Materials provided.
===============
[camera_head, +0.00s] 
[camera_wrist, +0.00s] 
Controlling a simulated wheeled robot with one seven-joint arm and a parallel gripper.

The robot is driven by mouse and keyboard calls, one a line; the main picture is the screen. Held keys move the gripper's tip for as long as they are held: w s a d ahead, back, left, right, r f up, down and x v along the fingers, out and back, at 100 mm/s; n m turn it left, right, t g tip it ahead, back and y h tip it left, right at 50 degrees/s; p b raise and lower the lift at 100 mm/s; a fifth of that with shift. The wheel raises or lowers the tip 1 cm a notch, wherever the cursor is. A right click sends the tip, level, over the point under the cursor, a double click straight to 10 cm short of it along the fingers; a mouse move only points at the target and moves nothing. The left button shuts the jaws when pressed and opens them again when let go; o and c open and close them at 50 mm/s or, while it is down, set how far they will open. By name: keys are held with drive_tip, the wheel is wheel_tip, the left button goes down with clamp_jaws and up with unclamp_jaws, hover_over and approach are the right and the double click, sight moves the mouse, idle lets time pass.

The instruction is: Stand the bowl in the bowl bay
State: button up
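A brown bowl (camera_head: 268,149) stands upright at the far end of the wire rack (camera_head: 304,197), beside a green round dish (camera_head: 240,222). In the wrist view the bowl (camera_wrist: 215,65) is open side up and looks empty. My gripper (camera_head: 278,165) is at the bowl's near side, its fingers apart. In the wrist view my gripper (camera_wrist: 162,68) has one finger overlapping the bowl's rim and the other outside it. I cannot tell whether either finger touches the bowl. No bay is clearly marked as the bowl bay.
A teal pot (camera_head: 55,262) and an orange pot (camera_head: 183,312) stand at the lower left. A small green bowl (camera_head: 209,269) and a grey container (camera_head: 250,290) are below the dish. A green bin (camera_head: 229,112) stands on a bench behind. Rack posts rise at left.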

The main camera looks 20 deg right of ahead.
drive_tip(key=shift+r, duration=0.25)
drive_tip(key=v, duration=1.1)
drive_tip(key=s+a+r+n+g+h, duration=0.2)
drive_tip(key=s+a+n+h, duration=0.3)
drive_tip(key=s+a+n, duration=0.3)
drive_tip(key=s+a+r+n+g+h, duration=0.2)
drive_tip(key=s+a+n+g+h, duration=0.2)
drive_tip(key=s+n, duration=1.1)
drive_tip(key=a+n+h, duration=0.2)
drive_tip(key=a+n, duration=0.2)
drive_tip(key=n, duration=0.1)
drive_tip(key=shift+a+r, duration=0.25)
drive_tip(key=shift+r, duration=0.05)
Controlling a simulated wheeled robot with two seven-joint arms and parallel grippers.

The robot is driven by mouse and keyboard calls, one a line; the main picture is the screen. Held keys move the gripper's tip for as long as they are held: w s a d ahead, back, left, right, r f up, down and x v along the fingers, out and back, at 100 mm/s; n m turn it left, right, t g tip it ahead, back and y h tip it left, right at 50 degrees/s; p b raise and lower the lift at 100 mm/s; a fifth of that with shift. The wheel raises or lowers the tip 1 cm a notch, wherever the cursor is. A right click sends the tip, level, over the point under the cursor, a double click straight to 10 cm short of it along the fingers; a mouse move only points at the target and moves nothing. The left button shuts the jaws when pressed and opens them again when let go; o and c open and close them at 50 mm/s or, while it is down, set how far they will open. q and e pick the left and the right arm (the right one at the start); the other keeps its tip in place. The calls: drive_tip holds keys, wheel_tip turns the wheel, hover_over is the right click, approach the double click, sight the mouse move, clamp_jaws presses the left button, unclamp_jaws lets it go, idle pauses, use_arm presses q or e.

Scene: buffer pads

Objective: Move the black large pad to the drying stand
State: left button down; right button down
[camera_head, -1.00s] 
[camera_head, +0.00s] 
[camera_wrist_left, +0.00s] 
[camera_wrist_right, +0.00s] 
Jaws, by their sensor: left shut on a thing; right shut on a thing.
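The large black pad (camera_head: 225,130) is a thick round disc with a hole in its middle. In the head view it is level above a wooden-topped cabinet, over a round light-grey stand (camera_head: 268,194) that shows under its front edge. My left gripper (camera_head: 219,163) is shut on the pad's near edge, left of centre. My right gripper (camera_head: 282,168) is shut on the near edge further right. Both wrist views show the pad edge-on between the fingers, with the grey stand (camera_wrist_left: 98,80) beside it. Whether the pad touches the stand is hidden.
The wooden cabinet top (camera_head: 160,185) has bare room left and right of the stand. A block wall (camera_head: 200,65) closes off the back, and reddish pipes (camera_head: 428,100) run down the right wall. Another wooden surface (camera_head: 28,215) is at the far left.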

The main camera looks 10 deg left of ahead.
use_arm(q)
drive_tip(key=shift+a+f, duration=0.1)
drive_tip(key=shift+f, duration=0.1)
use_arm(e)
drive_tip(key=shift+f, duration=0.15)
===============
Task description.
Restate the first line and every line after it, word for word, stopping once the line with "Controlling a simulated wheeled robot with one" is done.

Finished answer.
[camera_head, +0.00s] 
[camera_wrist, +0.00s] 
Controlling a simulated wheeled robot with one seven-joint arm and a parallel gripper.

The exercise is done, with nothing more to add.